--- begin Collected data ---
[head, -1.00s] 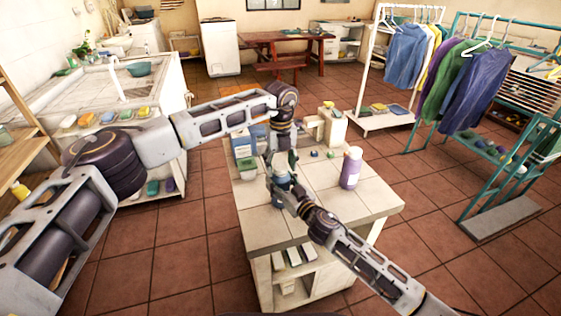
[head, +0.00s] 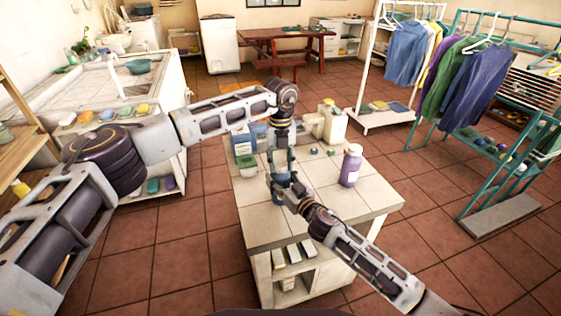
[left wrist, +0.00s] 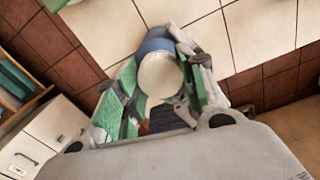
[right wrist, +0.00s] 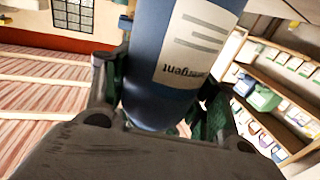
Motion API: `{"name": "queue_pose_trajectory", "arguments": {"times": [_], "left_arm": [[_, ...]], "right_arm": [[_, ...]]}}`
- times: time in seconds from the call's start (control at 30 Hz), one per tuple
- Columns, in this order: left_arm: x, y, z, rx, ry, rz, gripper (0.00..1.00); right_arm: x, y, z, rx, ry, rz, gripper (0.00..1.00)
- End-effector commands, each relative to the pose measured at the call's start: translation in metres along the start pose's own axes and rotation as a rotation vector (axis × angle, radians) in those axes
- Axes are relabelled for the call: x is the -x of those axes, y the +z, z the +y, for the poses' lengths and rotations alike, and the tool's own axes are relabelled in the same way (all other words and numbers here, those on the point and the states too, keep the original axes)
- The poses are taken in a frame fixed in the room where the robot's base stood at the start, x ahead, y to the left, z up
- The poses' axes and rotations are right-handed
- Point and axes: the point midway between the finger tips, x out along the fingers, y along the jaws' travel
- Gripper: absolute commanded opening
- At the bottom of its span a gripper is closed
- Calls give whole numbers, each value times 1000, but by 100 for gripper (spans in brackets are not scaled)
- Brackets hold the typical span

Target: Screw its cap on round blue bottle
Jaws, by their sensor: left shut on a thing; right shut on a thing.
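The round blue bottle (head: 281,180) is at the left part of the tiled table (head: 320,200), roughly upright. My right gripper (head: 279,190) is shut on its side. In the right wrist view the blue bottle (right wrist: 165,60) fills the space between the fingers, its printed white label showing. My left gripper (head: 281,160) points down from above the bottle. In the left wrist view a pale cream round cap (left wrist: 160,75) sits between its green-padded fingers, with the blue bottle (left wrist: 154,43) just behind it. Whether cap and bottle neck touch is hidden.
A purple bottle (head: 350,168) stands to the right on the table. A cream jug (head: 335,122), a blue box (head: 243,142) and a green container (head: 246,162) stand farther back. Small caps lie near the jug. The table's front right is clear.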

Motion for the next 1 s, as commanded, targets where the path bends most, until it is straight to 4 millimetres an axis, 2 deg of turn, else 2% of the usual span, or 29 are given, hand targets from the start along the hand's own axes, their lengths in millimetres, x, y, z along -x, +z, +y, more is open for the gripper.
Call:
--- end Collected data ---
• [Job]:
Make a copy of each line that contains the string "axis".

• [Full response]:
- End-effector commands, each relative to the pose measured at the call's start: translation in metres along the start pose's own axes and rotation as a rotation vector (axis × angle, radians) in those axes
Motion for the next 1 s, as commanded, targets where the path bends most, until it is straight to 4 millimetres an axis, 2 deg of turn, else 2% of the usual span, or 29 are given, hand targets from the start along the hand's own axes, their lengths in millimetres, x, y, z along -x, +z, +y, more is open for the gripper.

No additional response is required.